Hip-hop artist Lerix described his music in one word: emotional. Before you start thinking of Boyz II Men and Adele, Lerix asks that you let him explain.
“I mean that in a sense of however I’m feeling at that moment is what I’ll capture,” he said. “No one song or no five songs really describe who I am as a person. It’s just like anything, one day you’re feeling great and the next day you’re feeling not so great.”
Lerix graduated from New York University in 2009, after working two jobs alongside his college career. He said students pursuing music professionally should expect many sleepless nights, especially if they are trying to balance a regular life.
Having a support system is essential to keeping sanity and staying creative. “Get a good team around you with people that believe in what you’re doing,” Lerix said. “You want to have people you can go to the studio with and bounce ideas off of.”
The inspirations for Lerix’s music can come from walking the streets of his hometown of Brooklyn, New York, or simply watching a movie. How he perceives everyday experiences influences about 90 percent of his music, whether he’s directly involved or a third party.
“Being from Brooklyn, you come from a place where being lyrical is important, and I try to keep those roots as much as possible in my music,” Lerix said. “If I’m noticing a fight or if I’m noticing people loving each other or whatever, I just take that and put it into the music, and it inspires me.”
In the past two years, he has released three EPs and performed at festivals like South By Southwest and Brooklyn Hip-Hop Festival. Lerix’s will release his newest EP, “Dinner with Jack Donaghy” mid-November. You can listen the single “Another Round” below.
Tyler Horn, a junior from Xavier University, can hear multiple genres of music within Lerix’s style, which contributes to high energy and pop-like beats, similar to artist Chiddy Bang.

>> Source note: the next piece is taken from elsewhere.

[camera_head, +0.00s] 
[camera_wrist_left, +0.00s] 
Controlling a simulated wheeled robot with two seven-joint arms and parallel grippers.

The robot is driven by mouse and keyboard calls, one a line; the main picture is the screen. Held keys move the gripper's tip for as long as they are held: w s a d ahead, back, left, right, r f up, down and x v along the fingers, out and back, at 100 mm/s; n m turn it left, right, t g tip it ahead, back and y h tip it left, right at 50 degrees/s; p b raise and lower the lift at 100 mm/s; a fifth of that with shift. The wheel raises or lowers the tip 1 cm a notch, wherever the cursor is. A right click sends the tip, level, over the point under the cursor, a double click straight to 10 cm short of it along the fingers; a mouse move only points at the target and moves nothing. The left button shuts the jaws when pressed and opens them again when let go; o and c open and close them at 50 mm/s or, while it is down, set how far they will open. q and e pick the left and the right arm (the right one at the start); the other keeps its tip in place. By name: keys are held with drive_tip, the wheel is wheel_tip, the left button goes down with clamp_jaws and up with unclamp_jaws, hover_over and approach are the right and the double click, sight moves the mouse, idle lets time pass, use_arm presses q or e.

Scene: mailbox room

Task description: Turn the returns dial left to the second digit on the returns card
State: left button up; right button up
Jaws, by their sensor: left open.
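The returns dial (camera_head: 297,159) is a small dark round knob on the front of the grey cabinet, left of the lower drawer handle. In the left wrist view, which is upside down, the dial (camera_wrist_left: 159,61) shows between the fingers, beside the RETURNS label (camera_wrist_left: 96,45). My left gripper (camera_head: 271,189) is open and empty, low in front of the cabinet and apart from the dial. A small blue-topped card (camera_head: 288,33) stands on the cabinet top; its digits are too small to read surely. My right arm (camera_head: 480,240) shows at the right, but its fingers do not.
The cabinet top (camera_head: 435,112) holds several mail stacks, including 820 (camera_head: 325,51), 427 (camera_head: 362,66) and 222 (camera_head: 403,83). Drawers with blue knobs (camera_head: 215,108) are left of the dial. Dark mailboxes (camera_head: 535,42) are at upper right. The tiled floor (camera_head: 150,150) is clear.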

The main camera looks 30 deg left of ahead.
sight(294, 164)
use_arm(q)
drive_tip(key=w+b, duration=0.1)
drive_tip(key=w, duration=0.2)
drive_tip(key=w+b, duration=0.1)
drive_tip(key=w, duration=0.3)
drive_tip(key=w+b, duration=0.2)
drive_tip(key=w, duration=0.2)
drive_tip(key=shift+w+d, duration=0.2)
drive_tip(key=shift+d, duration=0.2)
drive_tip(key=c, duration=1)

“Lyrically he makes several mentions to people that feel like outcasts, and seeing as college is a place where people are trying to discover themselves, that would appeal to a college audience,” he said.
Greg “G-three3” Gibson, a freshman at the International Academy of Design and Technology, thinks the versatility of Lerix’s music adapts to college students’ varied lifestyles. “He comes with that edge that gives those people what they’re looking for when they club, [listen to] iPods and mp3 [players], or CDs in the car,” he said.
Currently studying digital media production, Gibson noticed that artists and music labels from all genres are building fan bases through social media, bypassing typical methods. “Social media can take you to fame with no radio play,” he said.
Lerix is a self-described “tech nerd,” juggling profiles on Facebook, Twitter, LinkedIn and Google Plus, all while maintaining his website. Open communication with fans is extremely important to Lerix, and social media provides him with an avenue to speak freely without third-part influence. “They can see I’m an actual, real person. If you [tweet] at me and I see it, I will answer you,” he said. “It makes it [the conversation] more organic.”
Authenticity is valued among music professionals, so Lerix strives to keep his own voice unique. Recently, Lerix has been listening to Kendrick Lamar, N.E.R.D., and Childish Gambino, because they are true to themselves. However, Lerix doesn’t listen to hip hop when he’s creating his own music, because he doesn’t want other artists to influence him too heavily.
Despite the inherent ingenuity in any industry, Lerix advised aspiring musicians to keep networking because for every jerk you meet, there are two great people looking to support you.
“Never stop. I know it sounds corny, but just never, never give up,” he said. “Never compromise. Keep tunnel vision going, and from then on, you’re great.”